Le redazioni di Repubblica, e per esteso dell' ex gruppo Espresso riconiato in Gedi, temono una svolta a destra, politica, concettuale, identitaria, comunque la fine di un modo di sentirsi sinistra e protagonista di un territorio culturale. "La qualità del lavoro nasce dalla fusione fra conoscenza, professionalità e passione", ieri l' azienda ha inviato ai dipendenti un comunicato abbastanza asettico con una doppia firma, da un lato l' amministratore delegato Maurizio Scanavino e dall' altro Maurizio Molinari con la qualifica di direttore editoriale. Scanavino e Molinari hanno enunciato un programma pregno di "innovazione", "piattaforma", "digitale", "transizione", un appello alla "schiettezza" tra colleghi e assai povero di valori. Anzi, di sentimenti.
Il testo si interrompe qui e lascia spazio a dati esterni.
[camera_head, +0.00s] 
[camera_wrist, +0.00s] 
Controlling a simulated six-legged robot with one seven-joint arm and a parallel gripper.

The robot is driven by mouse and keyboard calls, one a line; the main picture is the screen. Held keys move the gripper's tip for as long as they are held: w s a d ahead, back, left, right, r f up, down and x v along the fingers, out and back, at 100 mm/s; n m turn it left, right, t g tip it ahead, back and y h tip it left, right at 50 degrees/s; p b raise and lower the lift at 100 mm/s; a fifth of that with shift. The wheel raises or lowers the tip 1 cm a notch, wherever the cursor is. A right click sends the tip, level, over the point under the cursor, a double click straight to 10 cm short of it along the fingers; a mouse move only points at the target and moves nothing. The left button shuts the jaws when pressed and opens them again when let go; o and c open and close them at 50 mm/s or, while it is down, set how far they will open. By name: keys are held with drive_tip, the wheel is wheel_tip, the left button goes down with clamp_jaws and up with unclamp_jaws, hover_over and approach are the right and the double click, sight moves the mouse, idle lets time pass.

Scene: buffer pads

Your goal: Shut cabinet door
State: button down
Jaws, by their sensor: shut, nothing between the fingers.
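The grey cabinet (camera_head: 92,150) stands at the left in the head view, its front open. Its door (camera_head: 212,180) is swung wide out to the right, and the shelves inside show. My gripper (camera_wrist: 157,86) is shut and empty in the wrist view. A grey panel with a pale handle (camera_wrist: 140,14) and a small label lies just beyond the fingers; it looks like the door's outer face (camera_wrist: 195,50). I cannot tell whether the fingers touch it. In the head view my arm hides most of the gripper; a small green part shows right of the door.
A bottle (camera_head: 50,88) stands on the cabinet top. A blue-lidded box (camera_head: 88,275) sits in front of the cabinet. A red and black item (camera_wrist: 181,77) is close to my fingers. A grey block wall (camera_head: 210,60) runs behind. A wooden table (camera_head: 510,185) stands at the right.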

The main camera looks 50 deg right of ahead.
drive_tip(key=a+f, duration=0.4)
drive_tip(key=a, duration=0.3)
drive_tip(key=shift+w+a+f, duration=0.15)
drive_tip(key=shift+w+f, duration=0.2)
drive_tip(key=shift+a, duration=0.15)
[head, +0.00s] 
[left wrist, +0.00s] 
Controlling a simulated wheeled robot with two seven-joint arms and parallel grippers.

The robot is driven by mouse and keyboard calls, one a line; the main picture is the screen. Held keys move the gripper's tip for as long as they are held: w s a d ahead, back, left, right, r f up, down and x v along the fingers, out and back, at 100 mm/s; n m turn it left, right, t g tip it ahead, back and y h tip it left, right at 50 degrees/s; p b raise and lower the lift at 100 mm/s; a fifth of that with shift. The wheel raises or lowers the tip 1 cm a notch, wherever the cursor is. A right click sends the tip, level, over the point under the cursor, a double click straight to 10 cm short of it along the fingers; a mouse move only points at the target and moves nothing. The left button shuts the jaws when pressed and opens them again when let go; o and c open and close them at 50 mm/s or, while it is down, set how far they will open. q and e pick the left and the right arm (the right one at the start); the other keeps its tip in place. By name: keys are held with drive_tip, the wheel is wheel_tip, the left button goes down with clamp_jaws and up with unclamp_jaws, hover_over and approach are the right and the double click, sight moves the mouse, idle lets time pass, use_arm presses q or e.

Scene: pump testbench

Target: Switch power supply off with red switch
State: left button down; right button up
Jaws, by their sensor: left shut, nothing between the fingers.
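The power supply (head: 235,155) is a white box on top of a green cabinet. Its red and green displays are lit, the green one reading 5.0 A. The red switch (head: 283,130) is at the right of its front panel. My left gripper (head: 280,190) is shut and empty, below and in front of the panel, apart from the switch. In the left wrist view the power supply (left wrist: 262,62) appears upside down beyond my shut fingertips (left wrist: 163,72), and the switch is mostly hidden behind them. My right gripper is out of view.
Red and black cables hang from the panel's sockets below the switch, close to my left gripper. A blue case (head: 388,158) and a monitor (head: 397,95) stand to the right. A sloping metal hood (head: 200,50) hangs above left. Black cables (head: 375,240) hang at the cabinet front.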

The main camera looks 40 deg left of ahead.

I sentimenti, con il loro armamentario di nostalgia, hanno contributo a uccidere i giornali di carta dopo che li hanno in parte generati, però nei dintorni di Repubblica si crede che senza i sentimenti - e senza la pretesa di interpretarli - quel tipo di giornalismo non possa esistere. Elkann applica una logica industriale e lo fa in modo totalizzante. Ha negoziato con la storia di Repubblica come la Fiat negoziò con i sindacati di Pomigliano: c' è un' unica linea, la sua. Il sommovimento che ha interessato Repubblica, La Stampa, l' Huffington post e le radio l' ha deciso in gennaio, tre mesi fa, già era organizzato in dicembre nei giorni dell' acquisto di Gedi per cento milioni di euro, un' operazione pianificata da quattro anni, altro che trattative istantanee.